Most block planes can be held with one hand because of their small size and are commonly used for cutting or planing end grains, cross grains and miters.
They’re very good for trimming excess materials off the ends of boards, tabletops, cabinets and shelves. If you want to soften or chamfer edges of boards, a block plane is also a good tool to use.
Another area where a block plane can come in very handy is when you have circular cuts or arcs made with a bandsaw or jigsaw that you have to clean up. Due to its small size, the block plane can easily clean off all the irregular parts and saw cuts on the edges of the circular board or arcs cut with the band saw.
A bench plane on the other hand is used for removing material, flattening and smoothening wood along the grain. They’re often much bigger than block planes, and mostly require both hands to handle one.
There are several types and sizes available to choose from. They’re also numbered according to their size (length) from number 1 upwards. A number one is the smallest bench plane, and it’s just a little more than 5 inches in length. 2 is longer and so on.
Some are designated with a number and ½ or a number and 1/4. For instance, a number 4-1/2 means that it’s a number 4 length but with a slightly wider width, while 4-1/4 means it’s a number 4 length but it’s slightly narrower.
Bench planes are named according to what they’re used for. For instance, there are scrub, jack, jointer, smoothing and polishing planes.
A scrub plane is designed for removing large amounts of material quickly. It’s usually around 9 inches long with a convex cutting edge and wider mouth to accommodate thicker wood shavings.
Jack planes are usually 14 inches long, and they’re also used to remove material from the wood surface, but not to the extent done with a scrub plane. They remove materials more accurately and flatten it better, leaving a much better finish.
Jointer planes are some of the longest you’ll find, and as the name implies, they’re used for flattening or jointing a board. They’re usually between 22 and 30 inches in length. The longer length ensures it remains on the same flat surface as it rides and shaves over the high spots in the wood to produce a uniform flat surface.
A shorter plane cannot do this because it will fall into the low spots in the wood and shave off potions of it as well, making the material even more inconsistent.
Next is a smoothing plane. It is probably one of the most important bench planes you may need and it’s typically the last one use on a surface before finishing it. It’s used for removing very fine shavings off the surface to make it very smooth. Sometimes the surface produced using it is even superior or smoother than that produced using a sandpaper if used properly.

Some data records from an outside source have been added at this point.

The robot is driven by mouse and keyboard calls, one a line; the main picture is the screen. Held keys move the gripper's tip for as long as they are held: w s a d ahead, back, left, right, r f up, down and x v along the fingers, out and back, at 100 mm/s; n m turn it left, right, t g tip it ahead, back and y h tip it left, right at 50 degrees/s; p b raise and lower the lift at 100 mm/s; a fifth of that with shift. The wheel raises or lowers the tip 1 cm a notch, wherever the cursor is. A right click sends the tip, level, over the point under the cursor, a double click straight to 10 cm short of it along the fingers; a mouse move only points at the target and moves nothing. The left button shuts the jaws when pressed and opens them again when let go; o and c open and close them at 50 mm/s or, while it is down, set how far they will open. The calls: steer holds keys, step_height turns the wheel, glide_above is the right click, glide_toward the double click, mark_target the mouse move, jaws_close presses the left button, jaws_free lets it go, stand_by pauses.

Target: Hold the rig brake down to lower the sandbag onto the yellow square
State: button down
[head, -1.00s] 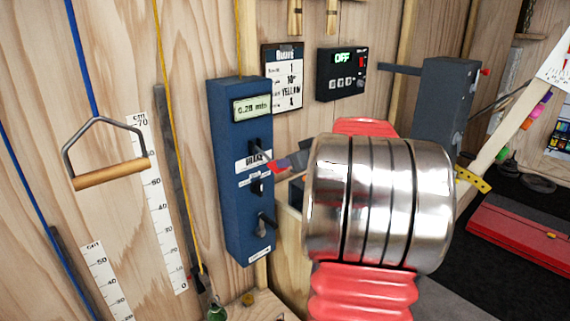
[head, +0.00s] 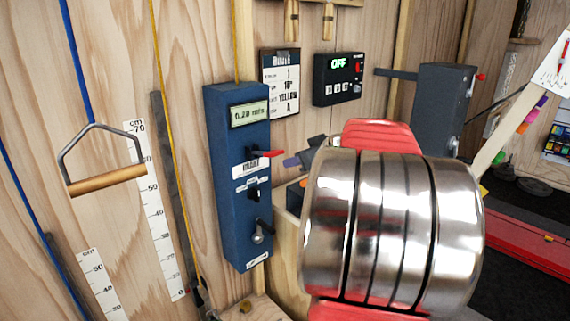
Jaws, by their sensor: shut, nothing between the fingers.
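The rig brake lever (head: 267,154), with a red tip, sticks out roughly level from the blue control box (head: 238,185) on the wooden wall. My gripper (head: 300,157) shows only in part, as small dark and purple pieces just right of the red tip. Its fingers are shut and look apart from the lever. My large silver and red arm link hides much of the area right of the box. I cannot make out the sandbag or the yellow square.
A lit display (head: 249,113) tops the blue box; two more controls sit below the lever. A route card (head: 280,85) and black OFF panel (head: 338,79) hang beside it. A wood-handled hanger (head: 107,180), ropes and cm scales (head: 157,215) are at left.

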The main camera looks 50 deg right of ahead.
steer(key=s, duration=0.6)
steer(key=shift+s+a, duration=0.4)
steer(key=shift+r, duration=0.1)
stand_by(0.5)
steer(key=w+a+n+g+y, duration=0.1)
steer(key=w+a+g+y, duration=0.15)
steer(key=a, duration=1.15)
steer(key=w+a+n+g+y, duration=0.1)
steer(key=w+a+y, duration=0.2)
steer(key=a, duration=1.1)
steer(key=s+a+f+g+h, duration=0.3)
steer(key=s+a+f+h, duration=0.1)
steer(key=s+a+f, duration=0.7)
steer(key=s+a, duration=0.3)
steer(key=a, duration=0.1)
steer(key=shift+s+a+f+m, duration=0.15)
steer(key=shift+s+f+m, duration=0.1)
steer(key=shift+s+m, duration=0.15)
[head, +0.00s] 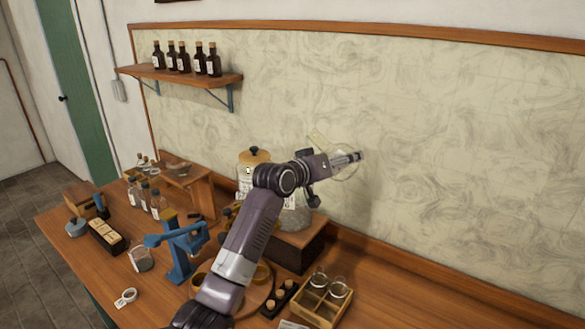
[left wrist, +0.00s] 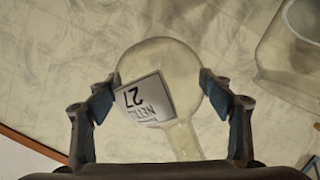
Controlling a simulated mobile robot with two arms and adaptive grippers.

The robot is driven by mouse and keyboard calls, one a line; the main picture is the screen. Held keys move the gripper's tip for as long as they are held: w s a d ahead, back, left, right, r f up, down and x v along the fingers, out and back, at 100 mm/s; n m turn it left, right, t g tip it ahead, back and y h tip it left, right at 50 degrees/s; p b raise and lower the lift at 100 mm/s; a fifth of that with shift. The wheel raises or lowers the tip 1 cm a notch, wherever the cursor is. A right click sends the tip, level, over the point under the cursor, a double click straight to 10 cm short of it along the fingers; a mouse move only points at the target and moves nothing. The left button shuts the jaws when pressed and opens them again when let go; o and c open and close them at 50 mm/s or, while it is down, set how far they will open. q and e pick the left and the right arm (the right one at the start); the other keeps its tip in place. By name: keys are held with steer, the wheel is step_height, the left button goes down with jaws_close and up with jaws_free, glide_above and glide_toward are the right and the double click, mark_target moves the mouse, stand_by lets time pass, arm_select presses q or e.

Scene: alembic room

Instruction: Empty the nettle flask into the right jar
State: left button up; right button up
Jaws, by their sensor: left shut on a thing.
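The nettle flask (left wrist: 165,62) is a clear round glass with a neck and a white label reading "NETTLE 27", upside down in the left wrist view. My left gripper (left wrist: 160,86) is shut on it, one finger on each side. In the head view, my left gripper (head: 346,159) is raised in front of the wall panel, and the flask (head: 318,140) shows faintly around it. I cannot make out its contents. My right gripper is out of view.
A large glass vessel (left wrist: 290,50) is at the upper right of the left wrist view. A wooden-lidded jar (head: 254,157) stands behind my arm. A blue stand (head: 178,248), bottles (head: 158,205) and small trays crowd the bench's left half. The bench's right end is clear.

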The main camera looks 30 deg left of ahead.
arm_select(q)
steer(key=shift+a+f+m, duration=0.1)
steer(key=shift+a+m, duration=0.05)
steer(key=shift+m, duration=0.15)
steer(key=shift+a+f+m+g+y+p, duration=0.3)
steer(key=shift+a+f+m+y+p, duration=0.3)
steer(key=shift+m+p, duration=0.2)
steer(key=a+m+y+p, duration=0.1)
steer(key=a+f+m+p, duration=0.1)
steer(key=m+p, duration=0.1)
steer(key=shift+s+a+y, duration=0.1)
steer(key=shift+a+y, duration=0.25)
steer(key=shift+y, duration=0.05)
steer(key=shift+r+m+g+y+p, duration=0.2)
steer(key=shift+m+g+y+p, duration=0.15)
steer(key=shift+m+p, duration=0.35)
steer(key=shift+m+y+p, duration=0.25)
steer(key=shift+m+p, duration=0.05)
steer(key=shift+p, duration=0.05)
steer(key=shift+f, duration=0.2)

Number 1 to number 4 bench planes are usually smoothing planes, with lengths ranging from 5-1/2 inches to 10 inches, which makes them the shortest compared with other types of bench planes.

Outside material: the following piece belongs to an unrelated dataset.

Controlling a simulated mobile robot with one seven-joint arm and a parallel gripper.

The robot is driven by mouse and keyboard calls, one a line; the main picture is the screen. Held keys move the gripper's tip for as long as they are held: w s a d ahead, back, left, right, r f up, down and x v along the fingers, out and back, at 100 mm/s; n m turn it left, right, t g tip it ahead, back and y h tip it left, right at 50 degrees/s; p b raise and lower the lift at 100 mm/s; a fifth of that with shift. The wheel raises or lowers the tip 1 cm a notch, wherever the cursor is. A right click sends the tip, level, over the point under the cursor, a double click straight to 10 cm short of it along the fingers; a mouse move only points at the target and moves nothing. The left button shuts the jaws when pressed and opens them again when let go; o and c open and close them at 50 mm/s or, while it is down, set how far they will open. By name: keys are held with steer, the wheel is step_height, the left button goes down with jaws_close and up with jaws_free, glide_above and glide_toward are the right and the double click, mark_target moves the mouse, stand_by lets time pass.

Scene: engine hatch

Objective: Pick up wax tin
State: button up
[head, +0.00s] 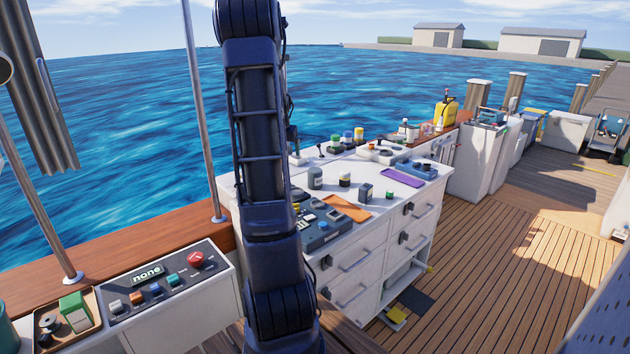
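I cannot tell for sure which item is the wax tin. Several small round containers stand on the white counter (425,172). They include a dark grey can (315,178), a short dark tin with a pale yellowish band (345,180), a small green-topped piece (389,195) and a dark squarish can (366,192). My dark blue arm rises in front of the counter's left part and hides some of it. Dark parts that seem to be my gripper (293,140) show just right of the arm, above the counter's far left. Its fingers are too small and covered to read.
A button panel (165,282) is at lower left. The wooden deck (520,250) at right is mostly clear.

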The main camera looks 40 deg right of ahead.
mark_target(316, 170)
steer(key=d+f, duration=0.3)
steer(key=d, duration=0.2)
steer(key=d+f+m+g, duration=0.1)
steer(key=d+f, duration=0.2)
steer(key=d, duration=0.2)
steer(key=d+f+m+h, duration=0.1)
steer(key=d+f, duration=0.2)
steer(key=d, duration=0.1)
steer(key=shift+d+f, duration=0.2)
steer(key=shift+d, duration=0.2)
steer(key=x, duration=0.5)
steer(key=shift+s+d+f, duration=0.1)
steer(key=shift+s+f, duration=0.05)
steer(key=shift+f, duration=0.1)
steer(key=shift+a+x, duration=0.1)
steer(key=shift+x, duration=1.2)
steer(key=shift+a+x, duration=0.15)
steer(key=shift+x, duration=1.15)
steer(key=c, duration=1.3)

Best Hand Planes for Beginner Woodworkers
If you’re just starting out as a beginner woodworker, you don’t need to buy all the hand planes mentioned above.
There are several other essential tools you can invest your money on instead of spending all on hand planes.
If you already have a thickness planer machine and a jointer, then you basically don’t need a scrub, a jack or a jointer plane, those machines can already perform the same job.
However, a low angle block plane is quite essential. Like I said earlier, they’re very good for shaving off, flattening or removing excess material from the end grain of wood, miters, leveling veneers and so on.
After you get a block plane, you can also get a 4-1/2 smoothing plane. This you can use for working along the grain or smoothing the surface of your boards after you’ve passed them through a jointer or a planer machine.
A low angle jack plane is another important one you should get, because it’s very versatile. First of all, it can be used for removing ripples or machine marks from boards that have been jointed using a power jointer.
The length also makes it ideal for flattening rough boards that are too wide to fit into a jointer machine. It’s even ideal for working end grain and miters just like a block plane.
In conclusion, when getting hand planes, buy the best you can afford, make sure the blade is sharp, handle it properly and you’ll get the best results with it. As time goes on, if you need other types or sizes, you can always upgrade as you grow your workshop.